Turbine Stator Well Geometry Benefits - Method Validation and Design Optimisation

This paper summarises the two part work carried out during project 7 of work package 3 of the EU funded research project AMEDEO. At first, the outcome of a practical application and extension of a numerical coupled FEA-CFD methodology is presented. Extensive use is made of FEA (solids) and CFD (fluid) modelling techniques to understand the thermo-mechanical behaviour of a turbine stator well cavity, due to the interaction of cooling air supply with the main annulus. In this investigation, two different geometries (baseline and a deflector plate design) with a specific amount of cooling air are modelled and the impact of the structural deflections on the heat transfer is investigated. The second part focuses on a CFD-based automated optimisation of a turbine stator well (TSW) geometry with an included stationary deflector plate. Experiments as well as numerical simulations have shown that due to the deflector plate the cooling flow is fed more directly into the disc boundary layer, allowing more effective use of less cooling air, leading to improved engine efficiency.

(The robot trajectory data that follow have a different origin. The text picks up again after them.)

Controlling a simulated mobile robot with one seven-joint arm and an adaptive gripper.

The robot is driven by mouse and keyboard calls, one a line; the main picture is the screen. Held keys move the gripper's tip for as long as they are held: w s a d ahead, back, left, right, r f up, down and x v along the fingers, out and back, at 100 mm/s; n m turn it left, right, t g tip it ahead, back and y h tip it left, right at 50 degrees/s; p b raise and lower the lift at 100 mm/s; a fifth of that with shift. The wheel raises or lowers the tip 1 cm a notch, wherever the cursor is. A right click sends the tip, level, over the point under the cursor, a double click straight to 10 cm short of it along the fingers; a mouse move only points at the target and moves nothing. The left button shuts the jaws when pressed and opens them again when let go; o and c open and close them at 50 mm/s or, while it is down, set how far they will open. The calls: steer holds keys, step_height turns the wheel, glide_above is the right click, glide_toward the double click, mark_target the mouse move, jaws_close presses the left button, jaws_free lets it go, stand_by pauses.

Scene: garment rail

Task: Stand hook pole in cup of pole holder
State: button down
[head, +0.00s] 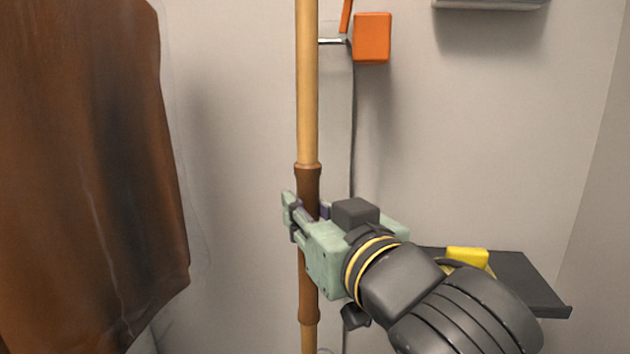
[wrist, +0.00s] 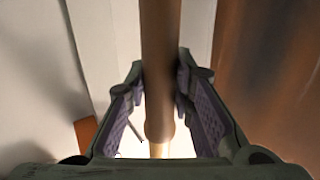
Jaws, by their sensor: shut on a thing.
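The hook pole (head: 308,90) is a pale wooden rod with a dark brown grip section, standing about upright in the head view. Its top and bottom ends are out of view. My gripper (head: 306,212) is shut on the brown grip. In the wrist view the pole (wrist: 160,60) runs between the two purple-padded fingers of my gripper (wrist: 160,88). I cannot make out the cup of the pole holder; only a small pale edge shows beside the pole at the bottom of the head view. Whether the pole's foot touches anything is hidden.
A brown garment (head: 85,170) hangs at the left. An orange block (head: 372,38) with a short metal bar is on the wall just right of the pole. A dark shelf (head: 530,285) with a yellow object (head: 467,257) is at the lower right, partly behind my arm. A grey ledge (head: 488,4) is at the upper right.

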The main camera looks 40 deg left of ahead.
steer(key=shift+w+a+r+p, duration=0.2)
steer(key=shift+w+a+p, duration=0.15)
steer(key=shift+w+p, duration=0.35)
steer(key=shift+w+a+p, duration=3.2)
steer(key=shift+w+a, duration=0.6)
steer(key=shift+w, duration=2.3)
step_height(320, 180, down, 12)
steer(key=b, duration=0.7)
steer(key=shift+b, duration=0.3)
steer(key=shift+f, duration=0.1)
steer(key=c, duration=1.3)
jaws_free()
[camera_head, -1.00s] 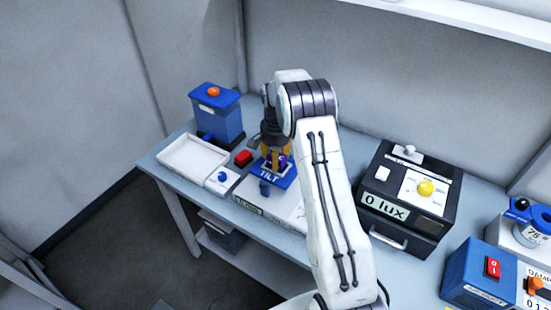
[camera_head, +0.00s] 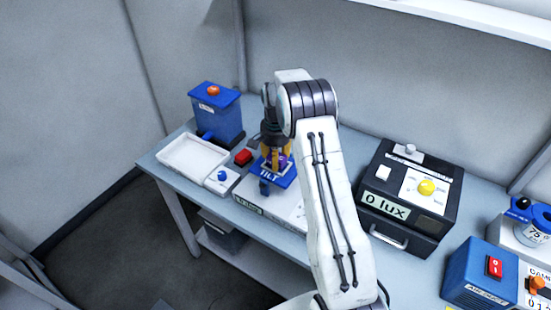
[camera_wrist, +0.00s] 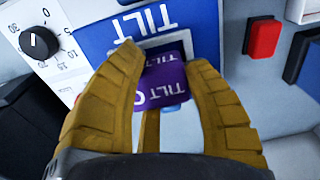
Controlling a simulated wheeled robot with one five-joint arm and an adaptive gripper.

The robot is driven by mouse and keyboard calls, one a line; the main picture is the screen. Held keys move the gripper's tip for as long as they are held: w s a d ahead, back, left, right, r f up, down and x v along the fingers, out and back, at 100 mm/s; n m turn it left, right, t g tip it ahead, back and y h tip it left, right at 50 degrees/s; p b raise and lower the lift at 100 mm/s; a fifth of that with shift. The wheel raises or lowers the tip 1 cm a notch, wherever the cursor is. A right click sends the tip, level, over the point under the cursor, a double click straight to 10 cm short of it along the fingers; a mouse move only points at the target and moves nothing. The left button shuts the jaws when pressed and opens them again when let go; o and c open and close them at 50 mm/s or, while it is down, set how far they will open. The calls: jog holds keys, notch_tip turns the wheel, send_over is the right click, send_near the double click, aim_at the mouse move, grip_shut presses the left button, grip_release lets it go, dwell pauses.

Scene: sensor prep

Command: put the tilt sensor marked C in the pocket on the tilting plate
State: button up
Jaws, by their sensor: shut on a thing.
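The purple tilt sensor (camera_wrist: 161,84), with TILT and part of a letter on it, is between the yellow fingers of my gripper (camera_wrist: 168,80) in the wrist view. My gripper (camera_head: 277,158) is shut on it and points down over the blue tilting plate marked TILT (camera_head: 270,174). The plate also shows in the wrist view (camera_wrist: 100,38). Its pale-edged pocket (camera_wrist: 172,45) lies under and just beyond the sensor, partly hidden by it. I cannot tell whether the sensor rests in the pocket or is a little above it.
A white tray (camera_head: 165,161) and a blue box with an orange knob (camera_head: 218,115) stand to the left. The black lux box (camera_head: 365,212) stands to the right. A black dial (camera_wrist: 39,43) is near the plate.

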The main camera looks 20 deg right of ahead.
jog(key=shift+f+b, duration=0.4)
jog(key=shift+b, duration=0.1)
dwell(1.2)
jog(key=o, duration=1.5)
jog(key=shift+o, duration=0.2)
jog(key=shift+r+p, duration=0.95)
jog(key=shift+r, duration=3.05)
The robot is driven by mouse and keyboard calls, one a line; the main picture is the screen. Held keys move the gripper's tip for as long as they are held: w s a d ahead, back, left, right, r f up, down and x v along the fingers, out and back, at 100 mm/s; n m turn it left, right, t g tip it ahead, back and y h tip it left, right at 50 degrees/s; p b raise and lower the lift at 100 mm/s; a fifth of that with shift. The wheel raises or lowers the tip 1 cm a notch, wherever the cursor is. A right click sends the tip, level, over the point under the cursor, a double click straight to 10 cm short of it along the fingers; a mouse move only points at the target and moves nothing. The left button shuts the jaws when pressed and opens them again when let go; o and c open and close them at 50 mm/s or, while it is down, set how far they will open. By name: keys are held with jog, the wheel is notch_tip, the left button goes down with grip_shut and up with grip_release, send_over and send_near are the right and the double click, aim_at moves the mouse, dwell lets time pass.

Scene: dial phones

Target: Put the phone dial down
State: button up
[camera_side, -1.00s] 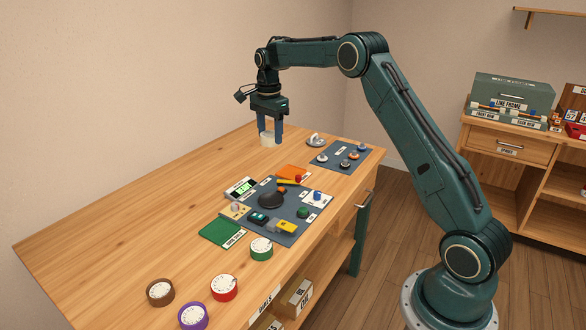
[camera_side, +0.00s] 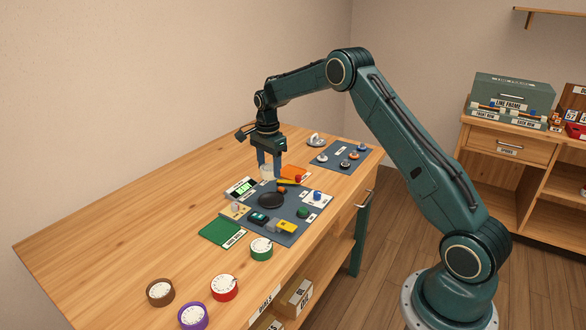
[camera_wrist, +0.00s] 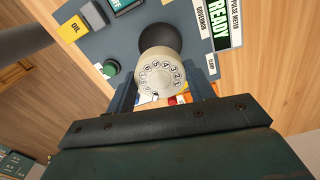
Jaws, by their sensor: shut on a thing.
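A cream phone dial (camera_wrist: 161,77) with a ring of numbers is held between the two fingers of my gripper (camera_wrist: 165,92) in the wrist view. In the side view my gripper (camera_side: 268,168) points down with the cream dial (camera_side: 267,172) low between its fingers, just behind the black round stand (camera_side: 272,200) on the grey-blue mat (camera_side: 288,238). The dial looks raised above the table. The black stand (camera_wrist: 160,38) lies just beyond the dial in the wrist view, partly hidden by it.
A lit green READY display (camera_side: 241,187) stands left of the stand. Orange and white cards, a yellow block (camera_side: 286,227) and a green pad (camera_side: 222,232) surround it. Brown, red (camera_side: 224,287), purple and green dials stand at the near end. The table's left side is clear.

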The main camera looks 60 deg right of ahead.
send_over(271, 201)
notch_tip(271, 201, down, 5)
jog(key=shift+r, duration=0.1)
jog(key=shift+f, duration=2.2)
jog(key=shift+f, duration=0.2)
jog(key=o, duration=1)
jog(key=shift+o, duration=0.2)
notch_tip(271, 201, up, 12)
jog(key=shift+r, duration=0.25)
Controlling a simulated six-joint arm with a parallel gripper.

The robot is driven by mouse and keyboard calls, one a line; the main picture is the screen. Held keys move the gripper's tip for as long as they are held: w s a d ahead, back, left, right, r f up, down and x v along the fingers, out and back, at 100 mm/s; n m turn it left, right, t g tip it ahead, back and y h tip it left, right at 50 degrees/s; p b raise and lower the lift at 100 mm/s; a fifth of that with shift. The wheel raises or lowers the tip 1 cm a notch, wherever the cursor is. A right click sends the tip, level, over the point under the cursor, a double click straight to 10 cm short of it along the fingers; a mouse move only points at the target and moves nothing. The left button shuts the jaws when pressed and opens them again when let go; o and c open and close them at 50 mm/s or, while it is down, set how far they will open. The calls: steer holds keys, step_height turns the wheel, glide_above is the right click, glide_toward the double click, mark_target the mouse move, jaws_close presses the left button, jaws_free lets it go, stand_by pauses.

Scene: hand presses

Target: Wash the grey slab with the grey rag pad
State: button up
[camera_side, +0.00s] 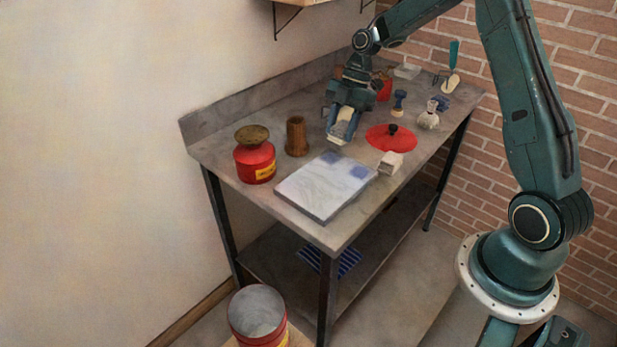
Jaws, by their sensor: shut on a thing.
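The grey slab (312,192) lies flat near the front left of the bench top. Its pale face carries two blue smudges near its far edge and fainter bluish marks elsewhere. My gripper (345,119) points down behind the slab and is shut on a small pale grey block, which looks like the grey rag pad (340,132). The pad is just beyond the slab's far edge and apart from it; I cannot tell its exact height above the bench. The fingers hide part of the pad.
On the bench top (222,146) stand a red jar (255,160) and a brown cup (296,136) at left. A red lid (390,138), a white block (391,163), a blue-handled stamp (399,102) and a whitish brush-like item (429,119) are at right.

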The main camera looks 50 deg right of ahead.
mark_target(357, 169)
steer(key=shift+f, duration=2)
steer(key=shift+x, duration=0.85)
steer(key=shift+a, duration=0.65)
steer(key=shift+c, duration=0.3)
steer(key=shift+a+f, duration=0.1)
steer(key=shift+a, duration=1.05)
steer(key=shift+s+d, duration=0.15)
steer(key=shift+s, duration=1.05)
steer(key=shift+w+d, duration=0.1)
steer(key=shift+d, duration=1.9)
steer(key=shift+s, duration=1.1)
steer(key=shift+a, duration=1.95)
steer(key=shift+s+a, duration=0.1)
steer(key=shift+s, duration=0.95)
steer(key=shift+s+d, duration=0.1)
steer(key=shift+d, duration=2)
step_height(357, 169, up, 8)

Therefore, the deflector plate geometry is embedded in an automated optimisation loop to further reduce the amount of cooling air. The optimisation strategy concentrates on a flexible design parameterisation of the cavity geometry with deflector plate and its implementation in an automatic 3D meshing system. The parameterised geometry is optimised using a metamodel-assisted approach based on regressing Kriging in order to identify the optimum position and orientation of the deflector plate inside the cavity.